— What you are asked to do —
Leave out pictures; repeat exactly the lines from the "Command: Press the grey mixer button" line through the last of the data below.
== Supplied data ==
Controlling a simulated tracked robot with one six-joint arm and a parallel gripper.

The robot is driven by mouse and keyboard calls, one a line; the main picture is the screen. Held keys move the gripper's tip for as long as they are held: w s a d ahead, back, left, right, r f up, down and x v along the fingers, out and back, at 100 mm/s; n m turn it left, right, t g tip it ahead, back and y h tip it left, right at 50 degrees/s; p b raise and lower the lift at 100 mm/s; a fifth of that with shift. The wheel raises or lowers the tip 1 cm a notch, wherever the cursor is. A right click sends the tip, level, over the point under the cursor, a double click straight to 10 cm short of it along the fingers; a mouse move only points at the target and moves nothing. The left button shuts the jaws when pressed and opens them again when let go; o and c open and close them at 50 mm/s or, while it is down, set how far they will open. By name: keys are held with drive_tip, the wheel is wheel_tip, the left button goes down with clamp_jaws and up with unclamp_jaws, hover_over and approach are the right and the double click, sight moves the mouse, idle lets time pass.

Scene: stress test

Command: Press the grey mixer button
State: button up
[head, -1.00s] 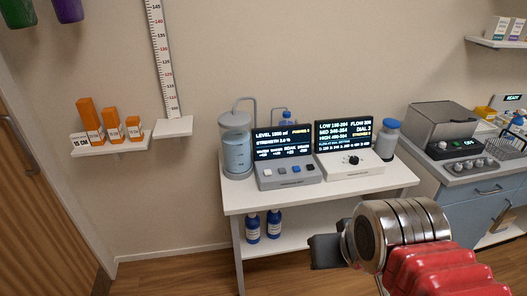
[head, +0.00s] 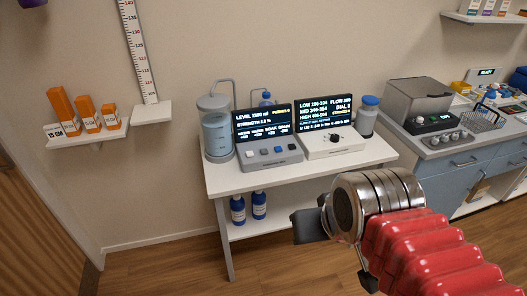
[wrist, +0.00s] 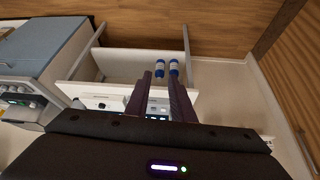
===
— Expected output —
Command: Press the grey mixer button
State: button up
[head, -1.00s] 
[head, +0.00s] 
[wrist, +0.00s] 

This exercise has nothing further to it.